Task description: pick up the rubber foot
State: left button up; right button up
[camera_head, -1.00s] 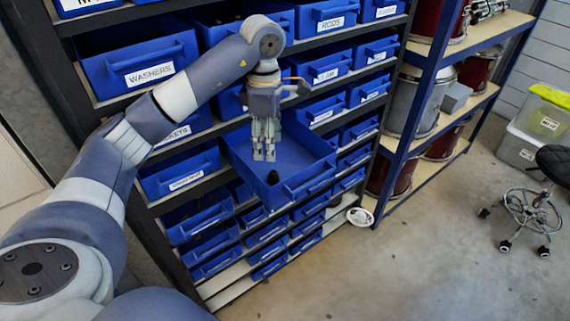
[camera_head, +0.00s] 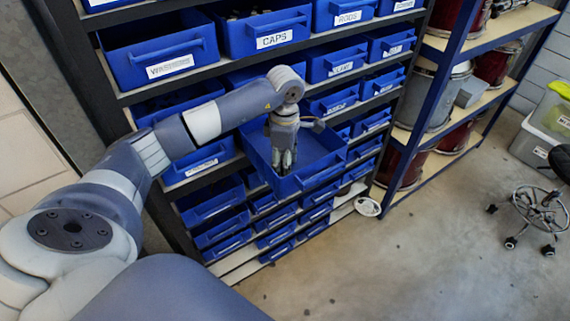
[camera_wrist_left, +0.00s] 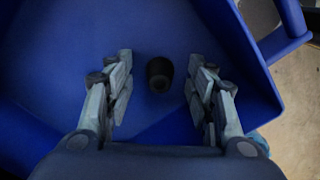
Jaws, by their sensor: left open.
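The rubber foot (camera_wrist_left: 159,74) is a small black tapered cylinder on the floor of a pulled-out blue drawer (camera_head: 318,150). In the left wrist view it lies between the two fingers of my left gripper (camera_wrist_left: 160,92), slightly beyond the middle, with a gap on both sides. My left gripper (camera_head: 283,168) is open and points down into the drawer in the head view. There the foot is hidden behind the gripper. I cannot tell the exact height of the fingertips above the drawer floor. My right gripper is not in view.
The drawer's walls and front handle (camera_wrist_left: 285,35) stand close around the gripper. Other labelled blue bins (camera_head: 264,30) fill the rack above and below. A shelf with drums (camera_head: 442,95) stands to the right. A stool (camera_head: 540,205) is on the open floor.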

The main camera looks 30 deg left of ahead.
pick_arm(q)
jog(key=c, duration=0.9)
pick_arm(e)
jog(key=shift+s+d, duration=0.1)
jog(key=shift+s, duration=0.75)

Goal:
All of the lines above should be printed exactly, minus the pictures.

Completed exercise:
Task description: pick up the rubber foot
State: left button up; right button up
[camera_head, -1.00s] 
[camera_head, +0.00s] 
[camera_wrist_left, +0.00s] 
Jaws, by their sensor: left open.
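The rubber foot (camera_wrist_left: 159,74) is a small black tapered cylinder on the floor of a pulled-out blue drawer (camera_head: 318,150). In the left wrist view it lies between the two fingers of my left gripper (camera_wrist_left: 160,92), slightly beyond the middle, with a gap on both sides. My left gripper (camera_head: 283,168) is open and points down into the drawer in the head view. There the foot is hidden behind the gripper. I cannot tell the exact height of the fingertips above the drawer floor. My right gripper is not in view.
The drawer's walls and front handle (camera_wrist_left: 285,35) stand close around the gripper. Other labelled blue bins (camera_head: 264,30) fill the rack above and below. A shelf with drums (camera_head: 442,95) stands to the right. A stool (camera_head: 540,205) is on the open floor.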

The main camera looks 30 deg left of ahead.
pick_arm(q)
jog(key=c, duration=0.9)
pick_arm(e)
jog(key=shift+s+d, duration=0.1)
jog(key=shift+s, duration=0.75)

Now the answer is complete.